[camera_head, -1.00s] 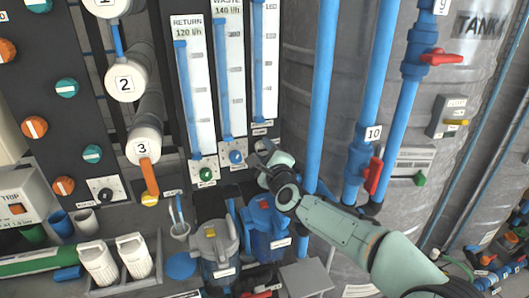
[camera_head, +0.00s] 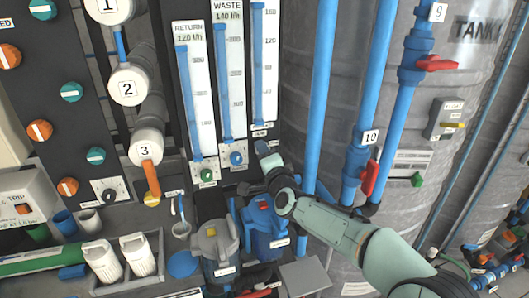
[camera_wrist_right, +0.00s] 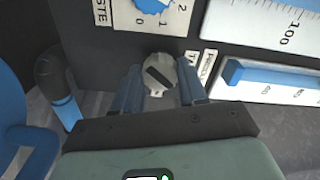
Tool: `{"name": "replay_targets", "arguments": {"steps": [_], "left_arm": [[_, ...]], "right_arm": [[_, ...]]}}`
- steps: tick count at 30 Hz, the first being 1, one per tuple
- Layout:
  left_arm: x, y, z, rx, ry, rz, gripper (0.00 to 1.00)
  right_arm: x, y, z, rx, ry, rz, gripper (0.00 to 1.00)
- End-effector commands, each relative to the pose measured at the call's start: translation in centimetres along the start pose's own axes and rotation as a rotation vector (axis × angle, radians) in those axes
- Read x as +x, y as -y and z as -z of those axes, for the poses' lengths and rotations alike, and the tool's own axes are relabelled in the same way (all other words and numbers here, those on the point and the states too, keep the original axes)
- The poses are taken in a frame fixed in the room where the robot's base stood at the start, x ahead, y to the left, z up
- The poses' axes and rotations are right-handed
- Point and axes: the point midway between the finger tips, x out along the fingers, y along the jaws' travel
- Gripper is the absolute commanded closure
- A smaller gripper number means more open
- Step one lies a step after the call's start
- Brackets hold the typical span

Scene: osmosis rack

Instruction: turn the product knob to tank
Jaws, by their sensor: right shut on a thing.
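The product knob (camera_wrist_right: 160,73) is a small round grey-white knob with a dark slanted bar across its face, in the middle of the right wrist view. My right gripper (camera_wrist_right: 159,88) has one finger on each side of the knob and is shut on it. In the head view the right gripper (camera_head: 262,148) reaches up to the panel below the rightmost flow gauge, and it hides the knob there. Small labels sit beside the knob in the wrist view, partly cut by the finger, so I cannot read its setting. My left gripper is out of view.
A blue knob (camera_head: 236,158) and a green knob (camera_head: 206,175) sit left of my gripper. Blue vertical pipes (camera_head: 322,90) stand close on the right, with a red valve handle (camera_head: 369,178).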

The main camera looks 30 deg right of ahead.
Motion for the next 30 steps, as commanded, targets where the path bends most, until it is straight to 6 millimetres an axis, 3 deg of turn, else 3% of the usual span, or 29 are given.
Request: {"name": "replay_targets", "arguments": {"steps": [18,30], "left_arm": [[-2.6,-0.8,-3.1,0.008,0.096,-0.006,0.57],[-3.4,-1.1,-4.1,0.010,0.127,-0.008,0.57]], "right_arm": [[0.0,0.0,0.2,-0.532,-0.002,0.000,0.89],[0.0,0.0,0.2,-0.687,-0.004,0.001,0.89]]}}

◇ ◇ ◇ ◇ ◇ ◇ ◇

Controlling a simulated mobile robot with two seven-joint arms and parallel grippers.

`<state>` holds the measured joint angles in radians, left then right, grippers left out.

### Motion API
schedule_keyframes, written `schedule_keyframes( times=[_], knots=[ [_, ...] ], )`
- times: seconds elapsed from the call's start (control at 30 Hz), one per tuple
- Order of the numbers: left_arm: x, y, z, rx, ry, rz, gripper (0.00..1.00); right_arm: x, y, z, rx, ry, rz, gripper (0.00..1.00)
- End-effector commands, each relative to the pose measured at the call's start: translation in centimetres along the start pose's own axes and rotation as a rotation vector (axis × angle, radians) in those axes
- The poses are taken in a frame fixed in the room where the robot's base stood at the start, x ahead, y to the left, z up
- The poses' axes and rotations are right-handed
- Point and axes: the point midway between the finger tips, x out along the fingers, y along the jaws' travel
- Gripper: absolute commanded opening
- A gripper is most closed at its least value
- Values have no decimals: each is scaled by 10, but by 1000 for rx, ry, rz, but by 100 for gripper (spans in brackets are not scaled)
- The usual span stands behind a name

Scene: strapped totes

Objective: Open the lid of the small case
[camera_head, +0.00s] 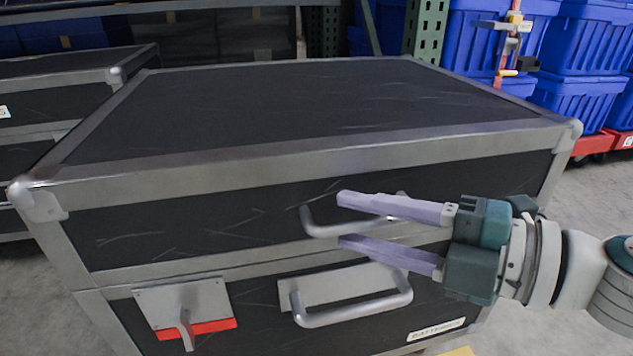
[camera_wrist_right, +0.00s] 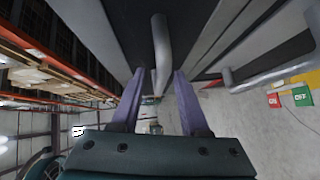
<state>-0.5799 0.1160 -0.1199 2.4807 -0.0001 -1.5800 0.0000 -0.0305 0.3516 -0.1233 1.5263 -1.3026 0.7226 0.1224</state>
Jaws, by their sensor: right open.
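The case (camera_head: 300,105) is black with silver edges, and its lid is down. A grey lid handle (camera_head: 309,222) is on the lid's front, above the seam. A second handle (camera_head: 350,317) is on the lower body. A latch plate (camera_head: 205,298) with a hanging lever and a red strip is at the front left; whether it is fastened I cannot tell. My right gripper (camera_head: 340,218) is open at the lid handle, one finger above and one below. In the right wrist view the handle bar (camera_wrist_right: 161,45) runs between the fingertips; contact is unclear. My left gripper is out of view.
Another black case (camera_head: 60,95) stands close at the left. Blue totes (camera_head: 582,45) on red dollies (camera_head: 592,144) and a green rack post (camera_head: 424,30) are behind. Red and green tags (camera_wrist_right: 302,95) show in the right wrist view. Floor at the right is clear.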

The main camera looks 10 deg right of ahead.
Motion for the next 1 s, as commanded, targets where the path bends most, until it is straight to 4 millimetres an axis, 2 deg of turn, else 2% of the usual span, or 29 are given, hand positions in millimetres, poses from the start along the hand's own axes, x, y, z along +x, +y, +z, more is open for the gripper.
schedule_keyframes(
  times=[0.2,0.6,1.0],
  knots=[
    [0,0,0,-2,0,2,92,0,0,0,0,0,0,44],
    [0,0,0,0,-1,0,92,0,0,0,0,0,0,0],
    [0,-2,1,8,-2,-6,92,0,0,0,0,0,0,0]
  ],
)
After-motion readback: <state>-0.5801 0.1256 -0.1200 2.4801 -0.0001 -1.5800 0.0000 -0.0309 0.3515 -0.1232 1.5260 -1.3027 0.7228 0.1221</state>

◇ ◇ ◇ ◇ ◇ ◇ ◇

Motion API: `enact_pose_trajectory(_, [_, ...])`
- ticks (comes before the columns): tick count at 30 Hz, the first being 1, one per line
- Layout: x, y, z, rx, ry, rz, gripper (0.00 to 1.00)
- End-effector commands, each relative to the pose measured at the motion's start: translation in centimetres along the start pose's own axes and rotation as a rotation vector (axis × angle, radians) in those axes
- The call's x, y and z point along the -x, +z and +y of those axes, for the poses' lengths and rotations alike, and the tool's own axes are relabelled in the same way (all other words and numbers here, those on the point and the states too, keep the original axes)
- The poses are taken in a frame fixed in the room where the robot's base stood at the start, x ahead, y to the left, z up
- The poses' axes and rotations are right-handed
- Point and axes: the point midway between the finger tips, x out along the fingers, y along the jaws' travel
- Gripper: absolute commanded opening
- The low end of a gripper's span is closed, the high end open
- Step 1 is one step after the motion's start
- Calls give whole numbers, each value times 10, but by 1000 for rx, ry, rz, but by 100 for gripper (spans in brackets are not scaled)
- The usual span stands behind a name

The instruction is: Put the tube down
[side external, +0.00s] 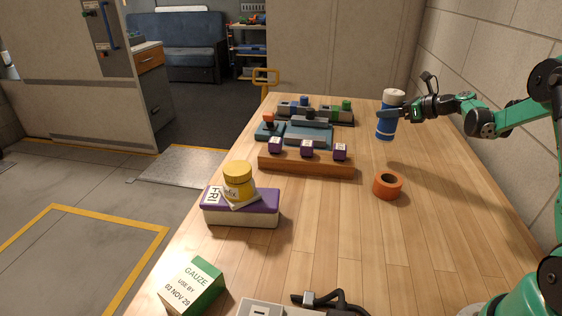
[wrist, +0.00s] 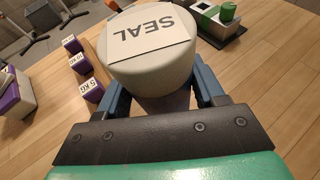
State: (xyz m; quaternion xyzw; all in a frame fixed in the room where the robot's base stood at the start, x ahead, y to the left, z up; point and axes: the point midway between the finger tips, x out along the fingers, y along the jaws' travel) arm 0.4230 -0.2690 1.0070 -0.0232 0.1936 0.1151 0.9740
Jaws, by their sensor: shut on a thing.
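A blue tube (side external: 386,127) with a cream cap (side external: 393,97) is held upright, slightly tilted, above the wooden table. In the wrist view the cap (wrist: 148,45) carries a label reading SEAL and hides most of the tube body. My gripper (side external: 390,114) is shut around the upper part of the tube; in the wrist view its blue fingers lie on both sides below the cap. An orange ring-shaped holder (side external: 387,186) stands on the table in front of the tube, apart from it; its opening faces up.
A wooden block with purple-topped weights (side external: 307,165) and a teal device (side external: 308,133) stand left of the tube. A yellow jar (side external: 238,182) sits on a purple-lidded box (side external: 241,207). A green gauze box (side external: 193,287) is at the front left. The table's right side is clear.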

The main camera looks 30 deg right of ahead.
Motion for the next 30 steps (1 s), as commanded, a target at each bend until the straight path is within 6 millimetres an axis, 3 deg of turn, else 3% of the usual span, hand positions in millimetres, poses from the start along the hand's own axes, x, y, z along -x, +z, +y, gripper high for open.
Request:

◇ ◇ ◇ ◇ ◇ ◇ ◇

* The task *
Looking above, find the stretch of lines that opens with the one holding "- Calls give" and closes with the one holding "[wrist, +0.00s]". Copy it exactly, pictures excluded.

* Solution for this problem *
- Calls give whole numbers, each value times 10, but by 1000 for rx, ry, rz, but by 100 for gripper (spans in brackets are not scaled)
- The usual span stands behind a name

The instruction is: Put the tube down
[side external, +0.00s] 
[wrist, +0.00s] 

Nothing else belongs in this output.